The reasons gay athletes prefer life in the closet are complicated and vast. Many fear losing lucrative sponsorships. Others believe revelations about sexual orientation could distract their teammates and hamper performances.
"Athletes are very loyal," said Helen Carroll, director of the Sports Project at the San Francisco-based National Center for Lesbian Rights. "We have basically been taught to think that it will really hurt the image of the team, and it will bring negative press or it will bring an amount of press that will hurt the focus of the team.
"These things combined have really kept the athlete and the coach silent."
Some athletes and coaches interviewed believe this fear of censure is more imagined than real.
Mr. Dover, who competed in six Summer Games and won medals at four, came out in 1988. The decision didn't hurt his career or his performances. "From 1992 to 2004, I was standing on podiums getting medals around my neck the entire time and it never once got in my way."

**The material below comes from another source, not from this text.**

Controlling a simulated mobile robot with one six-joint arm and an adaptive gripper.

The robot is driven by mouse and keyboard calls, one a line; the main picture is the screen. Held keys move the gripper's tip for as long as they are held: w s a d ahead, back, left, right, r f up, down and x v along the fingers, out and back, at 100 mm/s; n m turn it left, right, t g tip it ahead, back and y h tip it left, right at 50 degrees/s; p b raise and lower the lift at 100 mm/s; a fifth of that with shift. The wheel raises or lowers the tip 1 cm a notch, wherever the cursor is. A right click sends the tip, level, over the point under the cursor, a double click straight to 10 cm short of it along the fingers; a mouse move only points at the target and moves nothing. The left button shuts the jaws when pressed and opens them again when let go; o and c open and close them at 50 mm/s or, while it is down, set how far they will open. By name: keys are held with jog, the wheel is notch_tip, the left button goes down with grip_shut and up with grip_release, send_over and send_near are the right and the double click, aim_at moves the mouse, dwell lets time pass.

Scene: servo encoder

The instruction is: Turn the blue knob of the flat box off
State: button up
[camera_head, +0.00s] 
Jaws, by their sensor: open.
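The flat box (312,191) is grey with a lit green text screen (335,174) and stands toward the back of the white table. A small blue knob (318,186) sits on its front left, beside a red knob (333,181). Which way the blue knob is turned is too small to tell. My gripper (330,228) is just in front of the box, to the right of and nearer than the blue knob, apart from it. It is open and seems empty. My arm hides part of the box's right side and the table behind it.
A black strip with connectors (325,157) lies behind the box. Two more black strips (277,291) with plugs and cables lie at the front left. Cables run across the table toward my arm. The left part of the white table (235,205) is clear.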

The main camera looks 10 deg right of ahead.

Despite the dearth of gay pro athletes, some experts say the playing field is quickly changing - for the better. Mr. Anderson, who wrote two books on homosexuality in sport, has interviewed hundreds of high school and college athletes.
He also says he was the first openly gay high school athletic coach in the United States, and that the teenage athletic scene is far more receptive to openly gay athletes today. Within a decade, he predicted, these teenagers will fill the ranks of professional sports.
"They [teens] are not homophobic," said Mr. Anderson, now a sociologist at the University of Bath in the United Kingdom. "They've grown up with it in the media, they have openly gay friends."
High schools have support groups for gay and lesbian students and gay youth are more conscious of their rights, he said.
"Youth today don't bond over homophobia," Mr. Anderson said. "You have to look at the overall trend and the overall trend shows that gays and lesbians are being treated better all the time."
Mr. Tewksbury said he will be curious to see if athletes attend the pride pavilion at Whistler.
"Now people will have a choice," he said. "Before, it was like [homosexuality] didn't even exist."